Wie aber funktioniert das?

Bei meinen Kurzgeschichten ist es keine große Sache. Die schreibe ich runter, lasse sie eine Woche liegen und gucke nochmal drüber. Logikfehler, Grammatik- und Rechtschreibfehler, passt die Stimmung, funktioniert der Spannungsbogen? Meistens passt alles ganz gut und die Überarbeitung ist in einer Stunde abgehakt.

Bei Romanen ist das freilich eine andere Geschichte.

Ich habe über mehrere Monate hinweg einen Near Future-Thriller – oder eher eine Dystopie? Ich bin noch nicht ganz sicher – geschrieben, den ich irgendwann in nicht allzu ferner Zukunft veröffentlichen möchte. Leider ist das Ding ein ziemlicher Brocken, und jetzt bin ich erstmal beschäftigt damit, es zu überarbeiten.

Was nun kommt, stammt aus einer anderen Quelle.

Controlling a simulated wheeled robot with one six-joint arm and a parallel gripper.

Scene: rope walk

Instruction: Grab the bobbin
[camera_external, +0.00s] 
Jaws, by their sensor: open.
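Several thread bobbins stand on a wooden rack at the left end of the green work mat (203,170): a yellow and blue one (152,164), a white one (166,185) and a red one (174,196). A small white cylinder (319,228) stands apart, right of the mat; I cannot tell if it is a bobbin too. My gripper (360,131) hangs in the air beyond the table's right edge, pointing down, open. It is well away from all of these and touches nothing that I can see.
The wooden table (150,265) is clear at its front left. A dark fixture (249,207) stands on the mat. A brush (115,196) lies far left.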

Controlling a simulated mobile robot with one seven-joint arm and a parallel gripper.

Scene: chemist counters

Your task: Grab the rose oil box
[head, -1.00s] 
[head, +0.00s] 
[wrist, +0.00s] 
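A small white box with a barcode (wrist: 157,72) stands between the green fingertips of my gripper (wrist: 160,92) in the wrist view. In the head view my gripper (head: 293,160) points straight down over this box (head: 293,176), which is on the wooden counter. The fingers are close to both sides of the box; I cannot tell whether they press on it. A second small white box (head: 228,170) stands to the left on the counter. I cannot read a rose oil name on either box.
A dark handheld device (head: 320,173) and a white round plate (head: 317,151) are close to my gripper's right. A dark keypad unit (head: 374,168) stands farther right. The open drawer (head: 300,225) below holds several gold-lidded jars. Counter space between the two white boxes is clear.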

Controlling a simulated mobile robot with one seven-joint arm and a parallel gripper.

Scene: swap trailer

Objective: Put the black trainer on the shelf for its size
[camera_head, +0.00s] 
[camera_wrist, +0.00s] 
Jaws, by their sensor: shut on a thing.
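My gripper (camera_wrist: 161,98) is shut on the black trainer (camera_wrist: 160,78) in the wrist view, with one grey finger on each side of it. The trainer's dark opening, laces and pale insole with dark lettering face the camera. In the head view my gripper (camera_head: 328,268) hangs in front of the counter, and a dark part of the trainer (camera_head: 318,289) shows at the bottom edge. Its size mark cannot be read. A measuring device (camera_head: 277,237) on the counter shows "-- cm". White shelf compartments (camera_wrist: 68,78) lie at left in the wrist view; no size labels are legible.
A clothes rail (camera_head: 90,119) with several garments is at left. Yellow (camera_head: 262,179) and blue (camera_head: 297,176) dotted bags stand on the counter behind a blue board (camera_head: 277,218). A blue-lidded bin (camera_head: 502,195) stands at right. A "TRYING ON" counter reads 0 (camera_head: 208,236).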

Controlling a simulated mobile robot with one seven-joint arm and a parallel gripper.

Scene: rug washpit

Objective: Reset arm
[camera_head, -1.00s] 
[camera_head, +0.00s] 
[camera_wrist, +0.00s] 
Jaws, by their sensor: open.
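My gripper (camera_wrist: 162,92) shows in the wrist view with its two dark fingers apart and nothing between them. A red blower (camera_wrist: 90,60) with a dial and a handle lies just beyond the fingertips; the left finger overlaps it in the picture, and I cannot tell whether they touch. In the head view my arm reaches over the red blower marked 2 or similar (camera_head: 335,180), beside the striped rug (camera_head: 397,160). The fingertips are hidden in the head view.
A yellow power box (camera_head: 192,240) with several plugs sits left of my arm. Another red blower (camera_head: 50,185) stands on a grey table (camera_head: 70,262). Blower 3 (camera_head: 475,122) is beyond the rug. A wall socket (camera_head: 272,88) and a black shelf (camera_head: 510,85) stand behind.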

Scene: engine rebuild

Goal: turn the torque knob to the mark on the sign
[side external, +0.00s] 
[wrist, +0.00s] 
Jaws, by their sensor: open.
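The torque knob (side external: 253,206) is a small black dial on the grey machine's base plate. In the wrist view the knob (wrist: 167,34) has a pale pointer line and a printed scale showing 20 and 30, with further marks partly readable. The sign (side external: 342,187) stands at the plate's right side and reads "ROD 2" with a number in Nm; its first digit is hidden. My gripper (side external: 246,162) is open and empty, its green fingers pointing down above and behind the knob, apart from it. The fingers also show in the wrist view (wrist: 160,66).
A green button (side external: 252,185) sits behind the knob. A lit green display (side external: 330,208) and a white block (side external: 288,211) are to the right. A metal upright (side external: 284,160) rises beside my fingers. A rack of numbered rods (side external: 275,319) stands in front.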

Eine Überarbeitung dient dazu, den Text lesertauglich zu machen. Das ist bei einem Roman ganz schön viel Arbeit und funktioniert für mich am besten, wenn ich zeitlichen und emotionalen Abstand dazu habe. Das heißt, die geschriebene Rohfassung landet erstmal in der virtuellen Schublade und wird nicht mehr angeguckt.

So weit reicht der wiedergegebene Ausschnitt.